Task goal:
Tell how many lines in the data below hold the string "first"; give nothing but the number.

Records supplied:
####

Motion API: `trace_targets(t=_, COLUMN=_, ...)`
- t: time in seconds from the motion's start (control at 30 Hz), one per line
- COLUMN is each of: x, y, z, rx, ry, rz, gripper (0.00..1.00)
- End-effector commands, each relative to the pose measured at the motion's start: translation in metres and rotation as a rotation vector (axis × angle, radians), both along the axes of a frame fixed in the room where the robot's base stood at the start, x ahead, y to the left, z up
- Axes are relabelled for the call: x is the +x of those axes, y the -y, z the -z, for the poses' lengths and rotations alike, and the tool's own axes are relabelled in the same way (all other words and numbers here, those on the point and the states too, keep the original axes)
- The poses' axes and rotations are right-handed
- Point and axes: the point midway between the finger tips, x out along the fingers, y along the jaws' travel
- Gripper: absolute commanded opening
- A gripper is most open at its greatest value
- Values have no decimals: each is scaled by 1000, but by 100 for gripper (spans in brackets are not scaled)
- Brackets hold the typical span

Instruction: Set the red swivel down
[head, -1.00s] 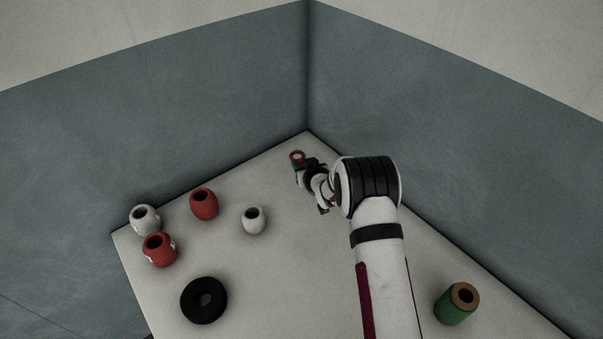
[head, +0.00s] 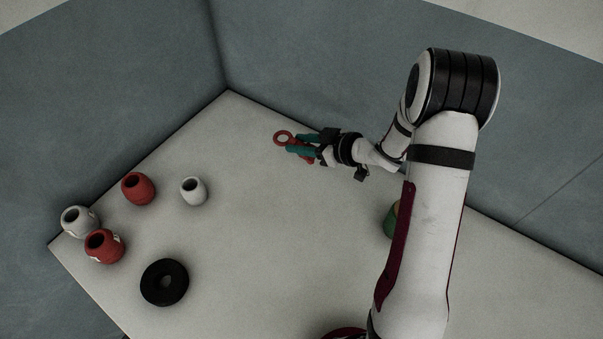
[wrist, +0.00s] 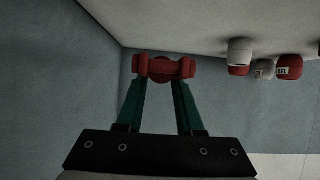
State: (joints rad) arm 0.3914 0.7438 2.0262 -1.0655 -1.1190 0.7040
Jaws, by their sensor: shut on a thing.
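The red swivel (head: 284,138) has a ring at its end and is held out toward the back corner of the table (head: 260,260) in the head view. My gripper (head: 302,146) has teal fingers and is shut on the swivel. In the wrist view the swivel (wrist: 164,68) lies across the tips of my gripper's two fingers (wrist: 162,92). The swivel's ring sticks out past the fingertips in the head view. I cannot tell how high the swivel is above the table.
At the left stand a white float (head: 80,222), two red floats (head: 138,189) (head: 104,246) and a smaller white float (head: 193,191). A black ring (head: 164,283) lies in front of them. A green spool (head: 391,221) is partly behind my arm. The table's middle is clear.

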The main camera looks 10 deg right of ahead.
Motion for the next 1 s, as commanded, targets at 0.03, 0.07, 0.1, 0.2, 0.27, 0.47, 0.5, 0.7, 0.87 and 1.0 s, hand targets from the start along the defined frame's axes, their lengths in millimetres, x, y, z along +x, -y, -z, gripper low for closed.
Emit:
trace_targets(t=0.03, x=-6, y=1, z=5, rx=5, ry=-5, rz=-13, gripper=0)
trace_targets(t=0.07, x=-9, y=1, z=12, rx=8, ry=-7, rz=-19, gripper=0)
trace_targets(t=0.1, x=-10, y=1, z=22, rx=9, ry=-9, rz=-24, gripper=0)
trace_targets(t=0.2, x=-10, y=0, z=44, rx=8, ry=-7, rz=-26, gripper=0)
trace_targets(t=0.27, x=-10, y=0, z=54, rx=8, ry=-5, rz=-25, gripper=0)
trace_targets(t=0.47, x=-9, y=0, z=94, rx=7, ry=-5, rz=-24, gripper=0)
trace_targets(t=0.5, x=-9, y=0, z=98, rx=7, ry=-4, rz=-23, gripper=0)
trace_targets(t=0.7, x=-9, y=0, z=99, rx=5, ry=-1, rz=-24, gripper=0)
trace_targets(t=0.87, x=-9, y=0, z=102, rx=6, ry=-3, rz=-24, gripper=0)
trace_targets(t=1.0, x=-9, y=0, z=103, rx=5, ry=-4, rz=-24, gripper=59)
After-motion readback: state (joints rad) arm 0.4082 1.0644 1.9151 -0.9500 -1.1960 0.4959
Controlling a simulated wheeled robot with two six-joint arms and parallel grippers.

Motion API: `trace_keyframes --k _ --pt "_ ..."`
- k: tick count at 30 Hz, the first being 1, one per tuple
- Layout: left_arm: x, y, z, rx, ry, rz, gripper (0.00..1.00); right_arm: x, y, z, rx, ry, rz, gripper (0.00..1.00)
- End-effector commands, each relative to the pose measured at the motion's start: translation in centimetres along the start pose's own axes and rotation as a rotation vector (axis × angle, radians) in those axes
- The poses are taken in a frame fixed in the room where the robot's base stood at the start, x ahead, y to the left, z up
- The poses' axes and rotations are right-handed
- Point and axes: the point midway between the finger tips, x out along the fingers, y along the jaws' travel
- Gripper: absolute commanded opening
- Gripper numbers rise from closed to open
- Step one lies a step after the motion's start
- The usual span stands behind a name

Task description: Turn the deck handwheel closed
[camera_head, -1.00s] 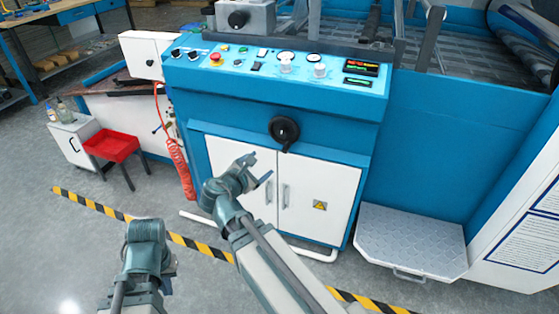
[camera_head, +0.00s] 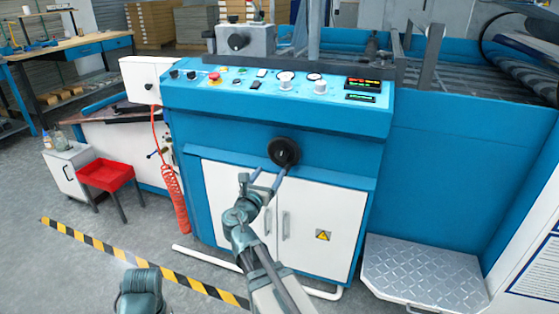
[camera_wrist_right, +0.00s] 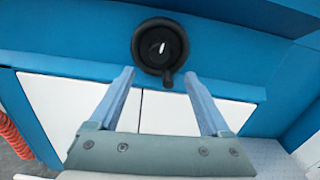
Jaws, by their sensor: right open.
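The deck handwheel (camera_head: 284,152) is a round black wheel on the blue front panel of the machine, above the white cabinet doors. My right gripper (camera_head: 269,178) is open and empty, just below the wheel.
A control panel (camera_head: 270,83) with knobs and a red button lies above the wheel. A metal step (camera_head: 425,272) stands at lower right.

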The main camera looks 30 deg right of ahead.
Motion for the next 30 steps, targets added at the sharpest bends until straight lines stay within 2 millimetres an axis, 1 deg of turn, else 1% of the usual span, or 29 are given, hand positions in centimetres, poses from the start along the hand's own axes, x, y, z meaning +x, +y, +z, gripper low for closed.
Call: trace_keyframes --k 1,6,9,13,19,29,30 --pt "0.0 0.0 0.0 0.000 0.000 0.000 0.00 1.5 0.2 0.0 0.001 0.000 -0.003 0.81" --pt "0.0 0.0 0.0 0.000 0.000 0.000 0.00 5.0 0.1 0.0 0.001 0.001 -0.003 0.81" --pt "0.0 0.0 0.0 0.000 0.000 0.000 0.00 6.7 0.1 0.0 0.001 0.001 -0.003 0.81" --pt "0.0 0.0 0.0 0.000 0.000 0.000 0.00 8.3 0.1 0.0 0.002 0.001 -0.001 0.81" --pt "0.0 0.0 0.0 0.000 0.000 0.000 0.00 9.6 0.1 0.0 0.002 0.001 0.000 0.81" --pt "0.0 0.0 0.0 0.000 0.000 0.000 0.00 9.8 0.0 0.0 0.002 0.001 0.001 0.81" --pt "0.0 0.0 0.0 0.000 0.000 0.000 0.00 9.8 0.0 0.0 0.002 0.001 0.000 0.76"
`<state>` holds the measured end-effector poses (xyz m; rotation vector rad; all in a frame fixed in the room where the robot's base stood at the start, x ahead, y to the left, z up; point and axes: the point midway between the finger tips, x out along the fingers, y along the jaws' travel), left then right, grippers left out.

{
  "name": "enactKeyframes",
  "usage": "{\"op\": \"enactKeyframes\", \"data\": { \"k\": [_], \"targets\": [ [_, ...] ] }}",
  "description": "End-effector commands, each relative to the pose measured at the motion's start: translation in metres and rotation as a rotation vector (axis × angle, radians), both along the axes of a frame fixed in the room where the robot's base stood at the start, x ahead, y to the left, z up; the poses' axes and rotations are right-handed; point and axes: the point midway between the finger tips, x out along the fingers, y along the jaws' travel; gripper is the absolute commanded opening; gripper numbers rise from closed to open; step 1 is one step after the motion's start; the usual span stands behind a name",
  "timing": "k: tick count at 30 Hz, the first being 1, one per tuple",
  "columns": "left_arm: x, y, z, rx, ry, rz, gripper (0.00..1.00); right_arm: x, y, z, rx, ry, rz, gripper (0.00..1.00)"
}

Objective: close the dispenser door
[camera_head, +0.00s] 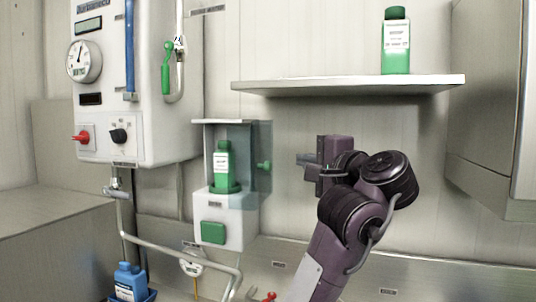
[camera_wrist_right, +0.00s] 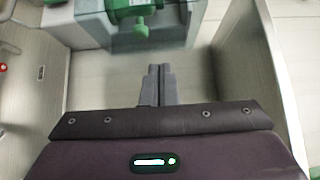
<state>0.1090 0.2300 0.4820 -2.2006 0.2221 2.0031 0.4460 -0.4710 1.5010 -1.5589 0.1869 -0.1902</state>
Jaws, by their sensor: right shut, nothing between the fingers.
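The white dispenser (camera_head: 240,222) is on the back wall, with a green bottle (camera_head: 222,170) upright inside and a green square button on its front. Its see-through door (camera_head: 257,185) appears to stand open along the right side, with a green knob (camera_head: 264,165) pointing right. My right gripper (camera_head: 300,160) is shut and empty, to the right of the knob and apart from it. In the right wrist view its fingertips (camera_wrist_right: 160,70) are together, below the green knob (camera_wrist_right: 142,28) and the door (camera_wrist_right: 165,38). My left gripper is not in view.
A shelf (camera_head: 350,85) with another green bottle (camera_head: 396,42) is above my right arm. A wall cabinet (camera_head: 490,120) is at the right. A control box (camera_head: 140,90) hangs at the left, with pipes and a blue bottle (camera_head: 130,282) below.

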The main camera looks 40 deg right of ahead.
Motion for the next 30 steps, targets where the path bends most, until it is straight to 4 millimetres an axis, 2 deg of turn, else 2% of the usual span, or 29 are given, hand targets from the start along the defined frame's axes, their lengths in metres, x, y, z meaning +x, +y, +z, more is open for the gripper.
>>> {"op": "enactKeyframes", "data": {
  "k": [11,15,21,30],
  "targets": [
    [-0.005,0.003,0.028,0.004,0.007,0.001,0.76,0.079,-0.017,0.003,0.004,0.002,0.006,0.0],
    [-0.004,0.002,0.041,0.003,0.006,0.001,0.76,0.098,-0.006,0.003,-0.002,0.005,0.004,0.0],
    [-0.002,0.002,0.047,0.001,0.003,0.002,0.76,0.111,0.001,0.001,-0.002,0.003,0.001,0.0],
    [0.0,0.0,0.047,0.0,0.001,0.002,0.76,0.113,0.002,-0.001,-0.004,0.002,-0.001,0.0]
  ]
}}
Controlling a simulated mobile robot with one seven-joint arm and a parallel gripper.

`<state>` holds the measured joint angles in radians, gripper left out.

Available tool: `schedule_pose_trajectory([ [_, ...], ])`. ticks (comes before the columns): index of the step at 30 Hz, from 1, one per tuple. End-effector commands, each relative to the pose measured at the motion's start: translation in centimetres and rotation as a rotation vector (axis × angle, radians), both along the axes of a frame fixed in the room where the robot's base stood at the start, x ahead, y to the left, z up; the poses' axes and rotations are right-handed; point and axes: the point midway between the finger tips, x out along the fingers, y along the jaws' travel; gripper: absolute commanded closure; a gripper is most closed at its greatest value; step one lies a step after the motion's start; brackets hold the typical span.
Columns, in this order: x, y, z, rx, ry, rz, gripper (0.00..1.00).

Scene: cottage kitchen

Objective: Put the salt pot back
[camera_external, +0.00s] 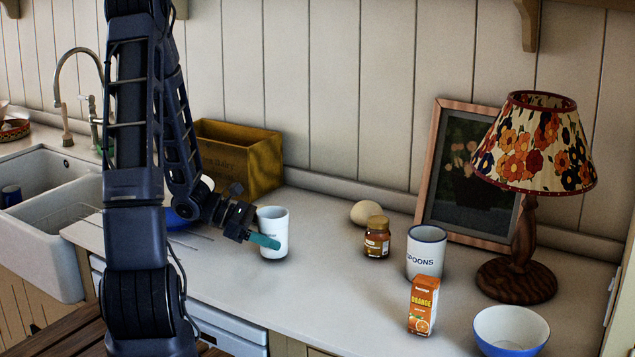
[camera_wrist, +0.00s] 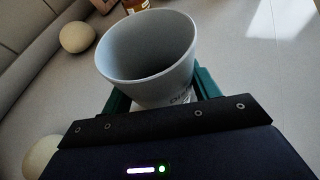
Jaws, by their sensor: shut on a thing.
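A white, tapered, open-topped pot (camera_external: 273,220) with small dark lettering stands upright at the middle of the counter in the external view. I cannot read the lettering, so I cannot confirm that it says salt. My gripper (camera_external: 262,240) is shut on this pot, with a teal finger across its lower front. In the wrist view, the pot (camera_wrist: 145,55) sits between the teal fingers of my gripper (camera_wrist: 162,95), and its inside looks empty. I cannot tell whether its base touches the counter.
A wooden box (camera_external: 240,160) stands behind my gripper, and a sink (camera_external: 40,235) is at left. To the right are an egg-like object (camera_external: 366,212), a jar (camera_external: 377,240), a SPOONS pot (camera_external: 427,250), an orange carton (camera_external: 423,305), a blue bowl (camera_external: 511,332) and a lamp (camera_external: 535,145). The front-centre counter is clear.

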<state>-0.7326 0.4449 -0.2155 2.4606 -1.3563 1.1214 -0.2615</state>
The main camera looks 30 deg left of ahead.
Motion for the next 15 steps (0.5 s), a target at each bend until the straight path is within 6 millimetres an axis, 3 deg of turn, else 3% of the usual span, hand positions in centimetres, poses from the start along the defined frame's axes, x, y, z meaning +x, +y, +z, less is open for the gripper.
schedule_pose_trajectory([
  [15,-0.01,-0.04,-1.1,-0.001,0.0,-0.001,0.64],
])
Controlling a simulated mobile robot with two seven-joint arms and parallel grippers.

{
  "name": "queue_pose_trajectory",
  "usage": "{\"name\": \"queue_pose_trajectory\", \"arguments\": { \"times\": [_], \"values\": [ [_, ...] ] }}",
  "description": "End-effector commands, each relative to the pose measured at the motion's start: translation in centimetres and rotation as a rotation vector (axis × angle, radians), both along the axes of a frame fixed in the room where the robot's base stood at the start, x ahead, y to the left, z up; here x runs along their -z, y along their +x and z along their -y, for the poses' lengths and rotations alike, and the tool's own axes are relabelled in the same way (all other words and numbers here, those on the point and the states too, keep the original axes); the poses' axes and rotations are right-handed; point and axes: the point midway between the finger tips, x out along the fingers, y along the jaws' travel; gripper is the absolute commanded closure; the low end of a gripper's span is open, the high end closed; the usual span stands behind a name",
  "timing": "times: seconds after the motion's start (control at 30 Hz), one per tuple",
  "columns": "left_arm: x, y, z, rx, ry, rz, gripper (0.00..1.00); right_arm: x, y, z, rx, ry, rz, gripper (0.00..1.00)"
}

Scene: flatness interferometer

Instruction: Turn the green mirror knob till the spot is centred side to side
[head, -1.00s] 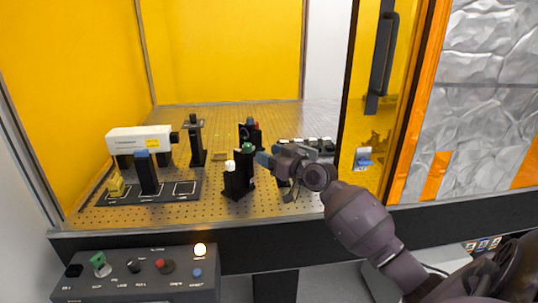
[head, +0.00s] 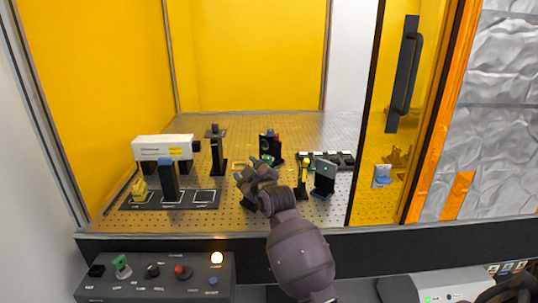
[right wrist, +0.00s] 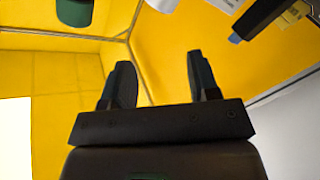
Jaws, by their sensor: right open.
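The green mirror knob (head: 267,158) shows just behind my right gripper in the head view. The gripper and wrist hide most of its dark mount. A green knob-like piece (right wrist: 75,12), probably the same knob, is cut off at the top left of the right wrist view, to the left of the fingers and not between them. My right gripper (head: 243,180) is over the breadboard in front of the mount. In the right wrist view its fingers (right wrist: 162,78) are apart and empty. I cannot make out the spot for certain. My left gripper is not in view.
A mount with red and blue knobs (head: 270,143) stands behind. A yellow-marked post (head: 303,175) and a dark plate (head: 324,178) stand to the right. A white laser box (head: 160,147) and blue-topped post (head: 168,180) are left. A control box (head: 150,280) is in front.

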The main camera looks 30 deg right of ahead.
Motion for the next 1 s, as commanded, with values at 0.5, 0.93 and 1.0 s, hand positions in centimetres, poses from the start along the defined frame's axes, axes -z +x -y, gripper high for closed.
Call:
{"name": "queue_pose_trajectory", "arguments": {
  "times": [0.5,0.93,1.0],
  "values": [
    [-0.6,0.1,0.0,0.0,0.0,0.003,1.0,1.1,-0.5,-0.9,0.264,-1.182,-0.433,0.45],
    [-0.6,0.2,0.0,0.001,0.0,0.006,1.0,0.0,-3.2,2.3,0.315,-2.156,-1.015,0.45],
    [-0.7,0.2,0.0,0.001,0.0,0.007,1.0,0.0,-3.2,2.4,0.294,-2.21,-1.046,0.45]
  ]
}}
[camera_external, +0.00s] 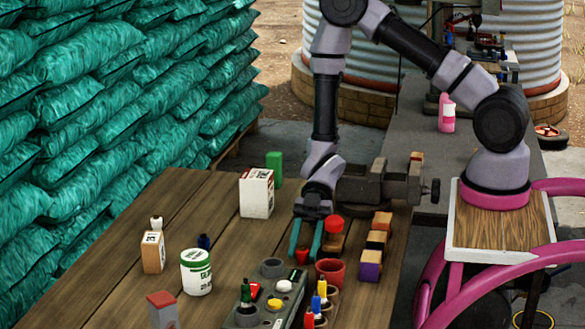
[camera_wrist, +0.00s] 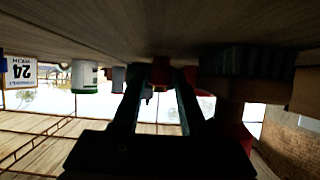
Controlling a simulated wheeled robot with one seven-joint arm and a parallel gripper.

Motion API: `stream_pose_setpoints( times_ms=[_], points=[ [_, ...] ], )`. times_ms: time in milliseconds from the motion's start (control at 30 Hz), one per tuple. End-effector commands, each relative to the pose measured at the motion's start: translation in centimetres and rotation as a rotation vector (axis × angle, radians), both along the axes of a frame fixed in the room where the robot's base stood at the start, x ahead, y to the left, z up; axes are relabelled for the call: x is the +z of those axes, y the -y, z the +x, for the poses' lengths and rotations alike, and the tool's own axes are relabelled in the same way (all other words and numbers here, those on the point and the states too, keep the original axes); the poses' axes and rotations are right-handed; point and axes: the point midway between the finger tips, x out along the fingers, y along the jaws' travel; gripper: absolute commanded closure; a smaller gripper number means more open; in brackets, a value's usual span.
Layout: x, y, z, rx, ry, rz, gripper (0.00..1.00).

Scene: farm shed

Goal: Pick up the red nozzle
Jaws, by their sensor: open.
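The red nozzle (camera_external: 302,257) is a small red piece low on the wooden table, mostly hidden by my gripper. My gripper (camera_external: 304,250) points down over it, with its two teal fingers open and one on either side of it. In the wrist view, which looks upside down, a small dark red piece (camera_wrist: 160,73), seemingly the nozzle, shows between the tips of my open gripper (camera_wrist: 160,80). I cannot tell whether the fingers touch it.
A red-capped jar (camera_external: 333,228) stands close right of my gripper, and a red cup (camera_external: 330,270) in front of it. A white box (camera_external: 257,193) and vise (camera_external: 375,184) stand behind.

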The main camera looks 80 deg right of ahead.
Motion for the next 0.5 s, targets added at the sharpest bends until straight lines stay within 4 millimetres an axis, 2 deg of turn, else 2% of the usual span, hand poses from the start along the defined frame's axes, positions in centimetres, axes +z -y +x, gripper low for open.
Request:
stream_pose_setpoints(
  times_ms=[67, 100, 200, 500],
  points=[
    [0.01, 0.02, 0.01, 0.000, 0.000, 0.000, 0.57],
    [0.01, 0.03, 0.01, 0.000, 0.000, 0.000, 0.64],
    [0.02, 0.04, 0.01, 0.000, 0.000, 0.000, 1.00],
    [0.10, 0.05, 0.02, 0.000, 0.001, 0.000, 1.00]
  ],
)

####

Right answer:
2